╔══

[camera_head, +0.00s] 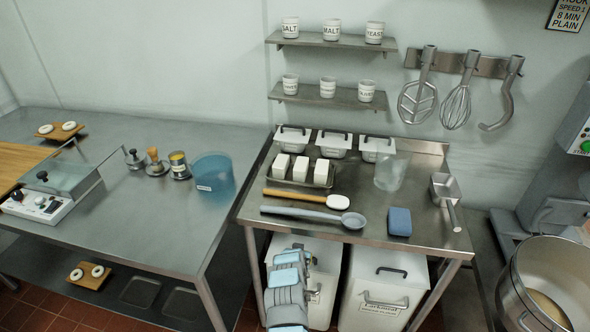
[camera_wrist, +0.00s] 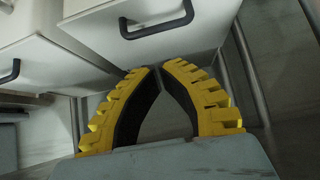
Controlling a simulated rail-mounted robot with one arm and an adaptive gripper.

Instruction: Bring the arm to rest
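My arm (camera_head: 287,296), pale blue and grey, is folded low in front of the steel worktable (camera_head: 225,237) and hides part of the left white bin (camera_head: 323,260). My gripper (camera_wrist: 160,68) shows in the wrist view with black fingers and ribbed yellow backs. The fingertips come together with only a thin gap, and nothing is held between them. The fingertips appear just in front of a white bin with a black handle (camera_wrist: 157,30). I cannot make out the fingers in the head view.
The right white bin (camera_head: 382,290) stands under the table. A blue sponge (camera_head: 399,222), a spoon (camera_head: 315,216) and a scoop (camera_head: 445,187) lie on the tabletop. A large steel kettle (camera_head: 513,290) stands at the right. A second table (camera_head: 150,225) is at the left.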

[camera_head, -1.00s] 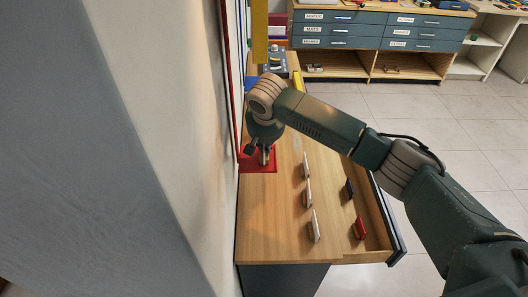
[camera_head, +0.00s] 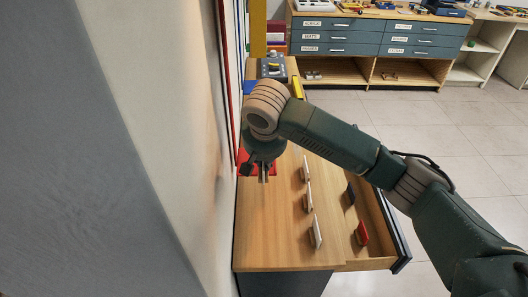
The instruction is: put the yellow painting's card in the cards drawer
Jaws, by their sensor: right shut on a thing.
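My right gripper (camera_head: 263,178) points down over the near edge of a red mat (camera_head: 243,160) on the wooden cabinet top, close to the wall. It is shut on a small thing, mostly hidden by the fingers; I cannot tell its colour. The open drawer (camera_head: 378,264) juts out from the cabinet's right side. In it stand a dark blue card (camera_head: 351,192) and a red card (camera_head: 361,233). A yellow painting (camera_head: 259,30) hangs on the wall farther back, and a yellow mat (camera_head: 297,87) shows partly behind my arm. My left gripper is not in view.
Three white cards (camera_head: 305,170) (camera_head: 308,199) (camera_head: 315,232) stand in a row on the wooden top (camera_head: 280,225), between the gripper and the drawer. A grey device (camera_head: 272,68) sits at the far end. A blue-drawered cabinet (camera_head: 380,38) stands beyond clear floor.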

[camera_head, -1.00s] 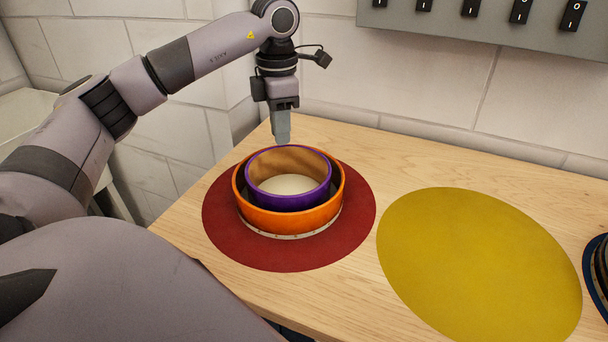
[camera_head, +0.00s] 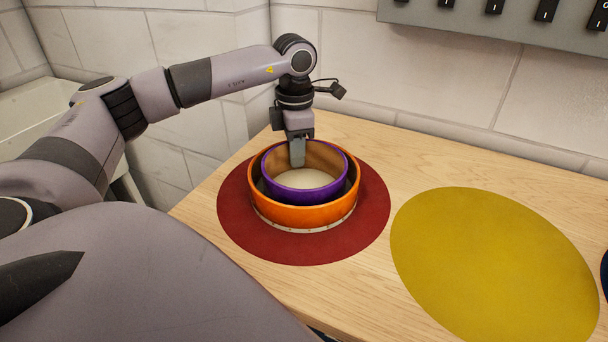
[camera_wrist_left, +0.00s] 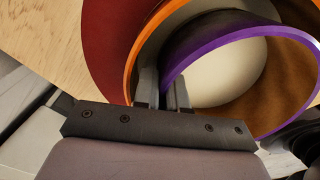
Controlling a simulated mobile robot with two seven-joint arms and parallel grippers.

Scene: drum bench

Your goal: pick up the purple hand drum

╚══

— Short exercise —
Take the lines from the start of the material to the line with "Controlling a simulated rail-mounted", both included, and transcribe them exactly without the pictures.

— Response to the exercise —
[camera_head, +0.00s] 
[camera_wrist, +0.00s] 
Controlling a simulated rail-mounted robot with one arm and an adaptive gripper.

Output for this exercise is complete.